>> START TASK INPUT

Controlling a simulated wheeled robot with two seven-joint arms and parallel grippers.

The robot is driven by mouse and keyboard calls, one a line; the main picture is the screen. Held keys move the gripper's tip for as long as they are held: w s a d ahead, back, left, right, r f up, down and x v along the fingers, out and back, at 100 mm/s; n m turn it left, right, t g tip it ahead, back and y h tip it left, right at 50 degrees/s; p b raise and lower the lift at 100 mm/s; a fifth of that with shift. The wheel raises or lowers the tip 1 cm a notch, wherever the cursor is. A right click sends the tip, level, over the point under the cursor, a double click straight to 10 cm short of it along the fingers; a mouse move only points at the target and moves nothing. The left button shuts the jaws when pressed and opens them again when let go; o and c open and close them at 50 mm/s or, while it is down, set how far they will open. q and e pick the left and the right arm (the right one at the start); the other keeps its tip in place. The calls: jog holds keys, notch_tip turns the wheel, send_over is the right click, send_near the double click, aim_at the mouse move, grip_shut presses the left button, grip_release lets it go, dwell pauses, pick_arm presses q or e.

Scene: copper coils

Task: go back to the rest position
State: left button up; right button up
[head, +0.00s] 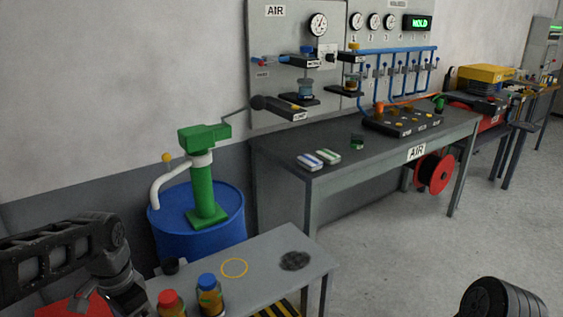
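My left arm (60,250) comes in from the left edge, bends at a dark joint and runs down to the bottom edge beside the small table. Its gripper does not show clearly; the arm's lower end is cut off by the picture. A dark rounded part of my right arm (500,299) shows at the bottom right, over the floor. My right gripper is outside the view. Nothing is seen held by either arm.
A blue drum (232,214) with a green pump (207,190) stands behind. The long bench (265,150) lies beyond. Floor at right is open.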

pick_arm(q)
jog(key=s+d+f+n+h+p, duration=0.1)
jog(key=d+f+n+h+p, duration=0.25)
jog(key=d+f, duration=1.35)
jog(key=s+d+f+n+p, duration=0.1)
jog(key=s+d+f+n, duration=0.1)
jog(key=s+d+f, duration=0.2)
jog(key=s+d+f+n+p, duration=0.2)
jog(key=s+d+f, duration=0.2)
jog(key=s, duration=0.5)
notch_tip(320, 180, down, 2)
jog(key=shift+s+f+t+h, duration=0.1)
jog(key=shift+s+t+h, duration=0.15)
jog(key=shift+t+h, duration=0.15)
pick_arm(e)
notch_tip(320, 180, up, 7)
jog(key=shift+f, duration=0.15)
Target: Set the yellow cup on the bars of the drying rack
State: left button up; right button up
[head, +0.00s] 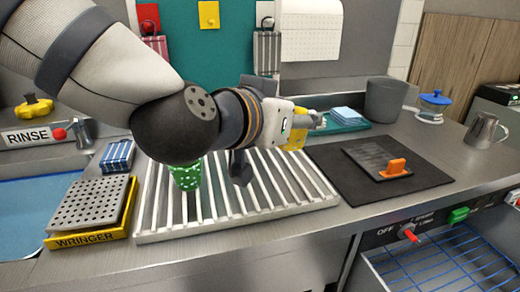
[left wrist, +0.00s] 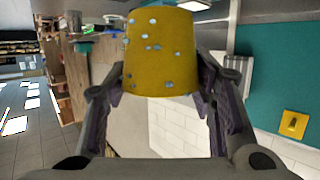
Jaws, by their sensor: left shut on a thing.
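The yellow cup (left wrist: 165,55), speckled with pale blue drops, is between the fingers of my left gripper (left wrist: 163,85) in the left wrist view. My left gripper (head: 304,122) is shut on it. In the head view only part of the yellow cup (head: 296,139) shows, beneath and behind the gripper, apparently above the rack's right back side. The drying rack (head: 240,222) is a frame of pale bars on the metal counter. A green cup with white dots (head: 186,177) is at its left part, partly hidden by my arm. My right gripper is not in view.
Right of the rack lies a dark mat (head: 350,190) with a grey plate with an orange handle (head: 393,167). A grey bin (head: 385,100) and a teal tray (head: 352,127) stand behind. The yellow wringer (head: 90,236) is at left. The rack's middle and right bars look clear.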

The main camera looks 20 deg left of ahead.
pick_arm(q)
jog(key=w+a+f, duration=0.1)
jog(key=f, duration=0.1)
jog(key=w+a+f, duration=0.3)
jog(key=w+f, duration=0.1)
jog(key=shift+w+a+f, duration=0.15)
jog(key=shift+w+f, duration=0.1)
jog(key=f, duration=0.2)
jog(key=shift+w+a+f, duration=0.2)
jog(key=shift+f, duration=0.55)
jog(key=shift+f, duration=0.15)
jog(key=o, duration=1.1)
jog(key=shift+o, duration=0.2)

>> END TASK INPUT

→ **WORK TO COMPLETE**:
Copy out every line in the listing where the word "robot" appears.

→ **ANSWER TO THE PROBLEM**:
Controlling a simulated wheeled robot with two seven-joint arms and parallel grippers.
The robot is driven by mouse and keyboard calls, one a line; the main picture is the screen. Held keys move the gripper's tip for as long as they are held: w s a d ahead, back, left, right, r f up, down and x v along the fingers, out and back, at 100 mm/s; n m turn it left, right, t g tip it ahead, back and y h tip it left, right at 50 degrees/s; p b raise and lower the lift at 100 mm/s; a fifth of that with shift. The wheel raises or lowers the tip 1 cm a notch, wherever the cursor is. A right click sends the tip, level, over the point under the cursor, a double click straight to 10 cm short of it along the fingers; a mouse move only points at the target and moves nothing. The left button shuts the jaws when pressed and opens them again when let go; o and c open and close them at 50 mm/s or, while it is down, set how far they will open. q and e pick the left and the right arm (the right one at the start); the other keeps its tip in place. The calls: jog holds keys, notch_tip turns the wheel, send_over is the right click, send_near the double click, aim_at the mouse move, grip_shut presses the left button, grip_release lets it go, dwell pauses, pick_arm presses q or e.

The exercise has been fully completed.